Apparemment, dans la vision de La Mothe Le Vayer, la polémique avec les disciples de saint Augustin à propos de la vertu des païens n’a pas lieu d’être. Elle n’est qu’une dispute inutile sur des mots car, au fond, contrairement aux accusations de ses adversaires, il défend la même position qu’eux : les vertus des païens ne sont pas seulement inférieures aux vertus des chrétiens mais, de plus, elles sont aussi incapables de leur procurer le salut. Toujours est-il qu’en insistant sur l’accord avec ses critiques augustiniens à propos de la question de la vertu des païens, l’écrivain semble passer sous silence un aspect essentiel : quelle est sa conception de la vertu et quelle est la leur ? En ce qui le concerne, il semble envisager la vertu dans une perspective stoïcienne : la vertu consiste à agir selon une loi naturelle qui se fait connaître à travers la raison permettant de discerner le vrai et de faire le bien6. Mais tout en étant la plus manifeste, cette conception de la vertu n’en exclut pas d’autres. Certes, il est loin d’écrire en philosophe pyrrhonien, comme il le fait à maintes reprises dans d’autres ouvrages, et de mettre ensemble diverses théories de la vertu, car il évoque seulement en passant quelques-unes qui ont appartenu à saint Augustin, saint Thomas, Socrate, Cicéron, ou Aristote7. Pourtant, parmi ces théories, celle d’Aristote semble retenir davantage son attention car, entre autres, elle est de nouveau évoquée dans les « preuves des citations » : la vertu est une « habitude élective, ou de la volonté, qui consiste dans une médiocrité raisonnable8 ». La mise en parallèle des définitions stoïciennes et aristotéliciennes de la vertu est l’expression d’un éclectisme qui procède du scepticisme et qui permet à La Mothe Le Vayer de composer son propre système à partir des opinions philosophiques lui semblant les plus vraisemblables9.

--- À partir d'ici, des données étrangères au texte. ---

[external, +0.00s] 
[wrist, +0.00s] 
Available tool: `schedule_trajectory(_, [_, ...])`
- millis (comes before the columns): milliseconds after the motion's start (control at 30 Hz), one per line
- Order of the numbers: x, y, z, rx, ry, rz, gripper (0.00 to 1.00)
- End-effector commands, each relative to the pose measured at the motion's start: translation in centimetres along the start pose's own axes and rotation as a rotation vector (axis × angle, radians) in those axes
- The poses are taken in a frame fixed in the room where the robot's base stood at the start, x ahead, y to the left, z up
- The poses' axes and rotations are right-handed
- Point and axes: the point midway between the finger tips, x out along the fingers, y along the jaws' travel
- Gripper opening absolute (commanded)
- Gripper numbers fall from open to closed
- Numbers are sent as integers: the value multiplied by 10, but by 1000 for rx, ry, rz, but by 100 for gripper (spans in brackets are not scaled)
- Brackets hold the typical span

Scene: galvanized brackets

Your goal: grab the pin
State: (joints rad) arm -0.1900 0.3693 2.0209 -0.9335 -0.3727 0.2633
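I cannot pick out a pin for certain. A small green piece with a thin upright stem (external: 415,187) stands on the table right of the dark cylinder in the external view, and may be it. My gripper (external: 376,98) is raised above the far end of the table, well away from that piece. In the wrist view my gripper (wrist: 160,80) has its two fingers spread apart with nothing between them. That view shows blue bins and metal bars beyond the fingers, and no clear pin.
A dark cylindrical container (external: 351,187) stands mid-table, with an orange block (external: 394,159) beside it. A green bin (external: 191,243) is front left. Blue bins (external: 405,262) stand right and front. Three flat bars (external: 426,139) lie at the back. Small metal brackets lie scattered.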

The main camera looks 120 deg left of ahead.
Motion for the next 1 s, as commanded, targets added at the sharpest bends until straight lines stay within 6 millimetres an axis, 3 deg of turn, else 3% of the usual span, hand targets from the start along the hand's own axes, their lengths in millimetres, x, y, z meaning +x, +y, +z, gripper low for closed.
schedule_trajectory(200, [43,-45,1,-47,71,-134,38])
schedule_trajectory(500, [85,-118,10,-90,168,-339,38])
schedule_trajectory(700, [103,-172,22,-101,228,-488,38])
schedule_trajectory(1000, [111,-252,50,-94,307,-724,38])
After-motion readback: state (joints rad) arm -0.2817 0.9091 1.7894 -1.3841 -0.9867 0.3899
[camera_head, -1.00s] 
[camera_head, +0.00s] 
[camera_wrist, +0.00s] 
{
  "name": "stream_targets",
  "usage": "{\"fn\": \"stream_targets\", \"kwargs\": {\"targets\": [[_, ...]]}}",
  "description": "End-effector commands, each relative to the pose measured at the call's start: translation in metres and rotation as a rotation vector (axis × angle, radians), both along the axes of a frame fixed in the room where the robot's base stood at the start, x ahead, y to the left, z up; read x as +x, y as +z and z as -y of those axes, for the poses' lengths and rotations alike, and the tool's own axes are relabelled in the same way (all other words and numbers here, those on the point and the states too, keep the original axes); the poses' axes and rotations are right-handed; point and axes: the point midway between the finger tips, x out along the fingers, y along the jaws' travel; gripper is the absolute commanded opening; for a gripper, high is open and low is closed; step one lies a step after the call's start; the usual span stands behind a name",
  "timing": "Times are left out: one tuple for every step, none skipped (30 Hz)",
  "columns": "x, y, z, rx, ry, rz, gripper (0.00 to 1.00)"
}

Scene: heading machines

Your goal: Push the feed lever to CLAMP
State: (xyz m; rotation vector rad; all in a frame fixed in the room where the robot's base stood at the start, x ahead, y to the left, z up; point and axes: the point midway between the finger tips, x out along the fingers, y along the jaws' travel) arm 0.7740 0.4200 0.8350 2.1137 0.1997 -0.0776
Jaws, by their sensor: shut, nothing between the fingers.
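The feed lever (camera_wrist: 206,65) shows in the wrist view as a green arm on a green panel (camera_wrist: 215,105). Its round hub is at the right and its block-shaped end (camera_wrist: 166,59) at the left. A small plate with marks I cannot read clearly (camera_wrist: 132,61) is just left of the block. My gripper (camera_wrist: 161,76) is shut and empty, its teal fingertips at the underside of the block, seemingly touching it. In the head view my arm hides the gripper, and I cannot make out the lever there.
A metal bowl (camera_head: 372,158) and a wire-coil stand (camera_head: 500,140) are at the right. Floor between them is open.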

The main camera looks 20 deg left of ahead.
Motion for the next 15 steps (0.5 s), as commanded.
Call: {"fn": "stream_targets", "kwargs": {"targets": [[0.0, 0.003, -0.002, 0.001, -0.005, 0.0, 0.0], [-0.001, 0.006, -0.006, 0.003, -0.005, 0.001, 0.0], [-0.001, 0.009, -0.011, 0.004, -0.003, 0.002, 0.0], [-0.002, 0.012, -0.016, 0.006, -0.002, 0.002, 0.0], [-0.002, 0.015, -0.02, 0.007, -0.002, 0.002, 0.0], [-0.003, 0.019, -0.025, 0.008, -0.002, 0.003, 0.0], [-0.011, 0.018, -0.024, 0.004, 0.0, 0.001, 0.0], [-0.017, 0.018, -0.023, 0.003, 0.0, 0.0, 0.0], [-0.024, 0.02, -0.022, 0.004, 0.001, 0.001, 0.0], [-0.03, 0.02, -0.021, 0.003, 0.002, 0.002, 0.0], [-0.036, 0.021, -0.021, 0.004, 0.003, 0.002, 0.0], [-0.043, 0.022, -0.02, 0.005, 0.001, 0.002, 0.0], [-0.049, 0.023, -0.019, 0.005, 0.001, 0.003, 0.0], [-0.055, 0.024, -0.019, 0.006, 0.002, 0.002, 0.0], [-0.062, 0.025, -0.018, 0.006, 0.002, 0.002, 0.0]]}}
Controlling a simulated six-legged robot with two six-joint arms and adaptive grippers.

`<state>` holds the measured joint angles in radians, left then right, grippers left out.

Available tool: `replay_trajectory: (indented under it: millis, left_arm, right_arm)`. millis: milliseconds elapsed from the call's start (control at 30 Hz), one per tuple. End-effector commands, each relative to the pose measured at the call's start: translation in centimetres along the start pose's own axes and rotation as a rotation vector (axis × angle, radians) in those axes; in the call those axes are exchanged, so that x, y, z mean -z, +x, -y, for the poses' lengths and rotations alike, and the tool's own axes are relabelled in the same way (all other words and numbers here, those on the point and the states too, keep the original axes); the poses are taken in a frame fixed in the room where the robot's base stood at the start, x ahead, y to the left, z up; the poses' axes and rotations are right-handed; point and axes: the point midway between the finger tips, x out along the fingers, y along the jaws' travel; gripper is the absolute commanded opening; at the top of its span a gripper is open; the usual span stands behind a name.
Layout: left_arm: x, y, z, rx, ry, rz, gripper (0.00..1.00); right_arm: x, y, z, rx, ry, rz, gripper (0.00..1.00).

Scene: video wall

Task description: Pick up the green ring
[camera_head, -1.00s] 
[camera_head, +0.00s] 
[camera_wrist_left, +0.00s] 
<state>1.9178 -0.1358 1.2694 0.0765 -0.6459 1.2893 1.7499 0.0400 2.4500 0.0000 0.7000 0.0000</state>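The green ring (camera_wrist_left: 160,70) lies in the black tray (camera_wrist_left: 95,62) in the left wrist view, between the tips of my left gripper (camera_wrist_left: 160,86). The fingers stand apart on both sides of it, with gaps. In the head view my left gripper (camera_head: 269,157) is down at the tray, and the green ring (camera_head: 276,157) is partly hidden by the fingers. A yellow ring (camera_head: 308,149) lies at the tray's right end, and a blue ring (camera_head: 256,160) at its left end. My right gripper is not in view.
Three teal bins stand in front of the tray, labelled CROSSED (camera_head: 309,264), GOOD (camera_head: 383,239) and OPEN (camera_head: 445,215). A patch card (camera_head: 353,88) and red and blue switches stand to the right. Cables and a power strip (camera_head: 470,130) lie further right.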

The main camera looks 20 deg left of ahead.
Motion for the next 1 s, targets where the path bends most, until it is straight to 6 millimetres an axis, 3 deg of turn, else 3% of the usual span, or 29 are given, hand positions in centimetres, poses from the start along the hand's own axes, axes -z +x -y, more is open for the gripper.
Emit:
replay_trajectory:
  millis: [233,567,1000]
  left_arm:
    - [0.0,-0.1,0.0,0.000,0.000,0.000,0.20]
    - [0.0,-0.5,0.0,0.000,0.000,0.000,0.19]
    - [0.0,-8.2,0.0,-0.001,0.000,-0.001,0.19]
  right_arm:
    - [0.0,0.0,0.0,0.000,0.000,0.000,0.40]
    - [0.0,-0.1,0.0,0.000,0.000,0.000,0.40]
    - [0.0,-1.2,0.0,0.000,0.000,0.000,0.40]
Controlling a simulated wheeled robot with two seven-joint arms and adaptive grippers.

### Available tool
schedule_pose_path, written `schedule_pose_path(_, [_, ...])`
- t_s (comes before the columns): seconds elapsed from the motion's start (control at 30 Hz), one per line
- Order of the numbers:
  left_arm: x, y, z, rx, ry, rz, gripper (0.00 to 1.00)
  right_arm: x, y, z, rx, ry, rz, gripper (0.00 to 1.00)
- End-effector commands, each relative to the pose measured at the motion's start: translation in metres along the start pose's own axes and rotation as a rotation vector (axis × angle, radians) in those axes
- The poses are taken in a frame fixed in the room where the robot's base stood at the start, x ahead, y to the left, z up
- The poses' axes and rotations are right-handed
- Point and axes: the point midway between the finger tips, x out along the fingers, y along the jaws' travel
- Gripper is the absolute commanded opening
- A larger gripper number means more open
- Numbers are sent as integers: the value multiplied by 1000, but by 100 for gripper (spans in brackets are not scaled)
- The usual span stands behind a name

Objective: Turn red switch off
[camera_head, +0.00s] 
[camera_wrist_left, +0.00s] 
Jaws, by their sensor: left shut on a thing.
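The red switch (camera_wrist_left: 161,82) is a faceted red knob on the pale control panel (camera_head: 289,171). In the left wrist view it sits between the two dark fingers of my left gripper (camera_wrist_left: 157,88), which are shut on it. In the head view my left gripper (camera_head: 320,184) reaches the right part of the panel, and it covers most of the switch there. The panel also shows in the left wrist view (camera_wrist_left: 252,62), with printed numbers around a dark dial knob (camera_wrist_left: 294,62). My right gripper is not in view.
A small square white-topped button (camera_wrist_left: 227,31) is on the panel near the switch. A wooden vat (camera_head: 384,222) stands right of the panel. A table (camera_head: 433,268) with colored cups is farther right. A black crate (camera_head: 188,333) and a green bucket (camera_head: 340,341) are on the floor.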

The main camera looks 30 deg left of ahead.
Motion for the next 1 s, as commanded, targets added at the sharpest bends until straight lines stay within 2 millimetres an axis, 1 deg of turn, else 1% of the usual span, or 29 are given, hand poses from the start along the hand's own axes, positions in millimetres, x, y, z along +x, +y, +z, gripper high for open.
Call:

Or, le probabilisme10 qui, jusqu’à un certain point, sous-tend sa perception générale de la vertu, se manifeste davantage lorsqu’il est question de la mise en pratique de la vertu. Probablement tributaire d’une distinction entre le degré de certitude des différentes disciplines qui remonte à l’Éthique à Nicomaque (I, 1 1094b 25-30), La Mothe Le Vayer soutient que la morale ne doit pas être assujettie aux mathématiques et que, par conséquent, les vertus peuvent coexister avec les vices11. L’absence de la « vertu héroïque » ou de la perfection morale n’est pas synonyme de l’absence de toute vertu. Du fait que la morale n’est pas gouvernée par des règles aussi strictes que les mathématiques, une même personne peut avoir à la fois des vices et des vertus, qui ne sont pas nécessairement incompatibles. Pour illustrer sa théorie du mélange de vertu et de vice, La Mothe Le Vayer va jusqu’à essayer de réhabiliter un personnage aussi sulfureux que Julien l’Apostat, dont certains vices sont indiscutables. Du point de vue strictement moral, le reproche le plus grave qui puisse peut-être être adressé à l’Apostat relève du fait d’avoir persécuté les siens, les chrétiens, contre lesquels il s’est tourné après avoir été l’un des leurs. Pour autant, cela n’empêche pas La Mothe Le Vayer de combattre la manière dont Julien est perçu par les chrétiens et de donner des arguments en faveur d’un certain degré de moralité qu’il ait pu atteindre à travers la possession des vertus comme la tempérance, la force ou la justice.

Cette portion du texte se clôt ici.